Da unsere Nervensysteme prägbar sind, sind wir nicht nur in der Lage, uns auf den ersten Blick zu verlieben, sondern wir sind auch in der Lage, Objekte und Ideale ebenso wie Menschen zu lieben, und wir sind in der Lage, mit unterschiedlicher Intensität zu lieben. Wie das Gänseküken, das von der Spielzeugeisenbahn angezogen wird, werden wir von der Sehnsucht nach Liebe nach vorne gezogen. Anders als die „Liebe“ des Gänsekükens ist unsere Liebe jedoch zu einem beträchtlichen Teil durch Erfahrung formbar und kann erzogen werden. Ein wichtiges Ziel des aufgeklärten Eigeninteresses ist es sicherlich, Liebe zu geben und zu empfangen, sowohl sexuelle als auch nicht-sexuelle. Als allgemeine – wenn auch nicht absolute – Regel müssen wir jene Verhaltensweisen wählen, die uns wahrscheinlich Liebe und Akzeptanz bringen, und wir müssen jene Verhaltensweisen meiden, die das nicht tun.
Ein weiteres Ziel des aufgeklärten Eigeninteresses ist es, die Schönheit in all ihren Formen zu suchen, ihre Resonanz zwischen der äußeren und der inneren Welt zu erhalten und zu verlängern. Schönheit und Liebe sind nur verschiedene Facetten desselben Juwels: Liebe ist schön, und wir lieben die Schönheit.
Die Erfahrung von Liebe und Schönheit ist jedoch eine passive Funktion des Geistes. Wie viel größer ist die Freude, die aus dem Erschaffen von Schönheit entsteht. Wie köstlich ist es, unsere schöpferischen Kräfte aktiv auszuüben, um das hervorzubringen, was geliebt werden kann. Farben und Klaviere sind nicht unbedingt eine Voraussetzung für die Ausübung von Kreativität: Wann immer wir die Rohstoffe des Daseins so umwandeln, dass wir sie besser hinterlassen, als wir sie vorgefunden haben, waren wir kreativ.
Die Aufgabe der moralischen Erziehung besteht also nicht darin, große Listen von „Do’s and Don’ts“ auswendig zu lernen, sondern vielmehr darin, den Menschen zu helfen, die Folgen der in Betracht gezogenen Handlungen vorherzusehen. Was sind die langfristigen und unmittelbaren Vor- und Nachteile der Handlungen? Erhöht oder verringert eine Handlung die Chancen, die hedonistische Trias von Liebe, Schönheit und Kreativität zu erleben?

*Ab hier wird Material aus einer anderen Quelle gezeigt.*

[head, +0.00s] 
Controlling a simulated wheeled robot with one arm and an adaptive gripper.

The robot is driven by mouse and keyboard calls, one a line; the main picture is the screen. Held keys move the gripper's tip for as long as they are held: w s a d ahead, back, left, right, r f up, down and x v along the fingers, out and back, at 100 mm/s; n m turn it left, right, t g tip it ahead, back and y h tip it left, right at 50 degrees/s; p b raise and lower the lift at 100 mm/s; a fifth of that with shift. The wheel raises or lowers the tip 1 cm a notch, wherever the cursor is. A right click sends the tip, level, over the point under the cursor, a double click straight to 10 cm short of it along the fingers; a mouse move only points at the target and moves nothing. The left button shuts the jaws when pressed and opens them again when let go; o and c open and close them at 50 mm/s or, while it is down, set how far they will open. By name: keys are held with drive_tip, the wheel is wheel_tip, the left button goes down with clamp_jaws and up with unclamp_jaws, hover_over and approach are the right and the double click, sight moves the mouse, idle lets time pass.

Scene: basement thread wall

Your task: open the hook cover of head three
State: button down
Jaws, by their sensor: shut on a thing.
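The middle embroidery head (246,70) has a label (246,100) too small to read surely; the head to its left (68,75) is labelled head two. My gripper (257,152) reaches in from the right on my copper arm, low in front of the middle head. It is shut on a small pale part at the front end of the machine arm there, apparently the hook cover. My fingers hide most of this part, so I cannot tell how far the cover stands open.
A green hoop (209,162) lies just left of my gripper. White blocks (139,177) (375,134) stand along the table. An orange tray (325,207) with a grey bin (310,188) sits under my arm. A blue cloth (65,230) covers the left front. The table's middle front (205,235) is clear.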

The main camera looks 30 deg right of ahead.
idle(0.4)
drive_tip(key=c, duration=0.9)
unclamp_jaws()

So kommt es, dass der Atheist, wenn er sich dem Problem nähert, natürliche Gründe für die menschliche Moral zu finden und eine nicht abergläubische Grundlage für das Verhalten zu schaffen, den Eindruck hat, dass die Natur das Problem bereits weitgehend gelöst hat. In der Tat scheint es so, als ob das Problem, eine natürliche, humanistische Grundlage für ethisches Verhalten zu schaffen, gar kein großes Problem darstellt. Es liegt in unserer Natur, uns nach Liebe zu sehnen, nach Schönheit zu streben und uns für den Akt der Schöpfung zu begeistern. Die labyrinthische Komplexität, die wir sehen, wenn wir die traditionellen Moralkodizes untersuchen, ist nicht notwendigerweise entstanden: Sie ist größtenteils das Ergebnis vergeblicher Versuche, die menschlichen Bedürfnisse und die Natur mit den skurrilen Totems und Tabus der Dämonen und Gottheiten in Einklang zu bringen, die mit uns am Ende der Altsteinzeit aus unseren Höhlenwohnungen aufgetaucht sind – und seitdem in unseren Häusern spuken.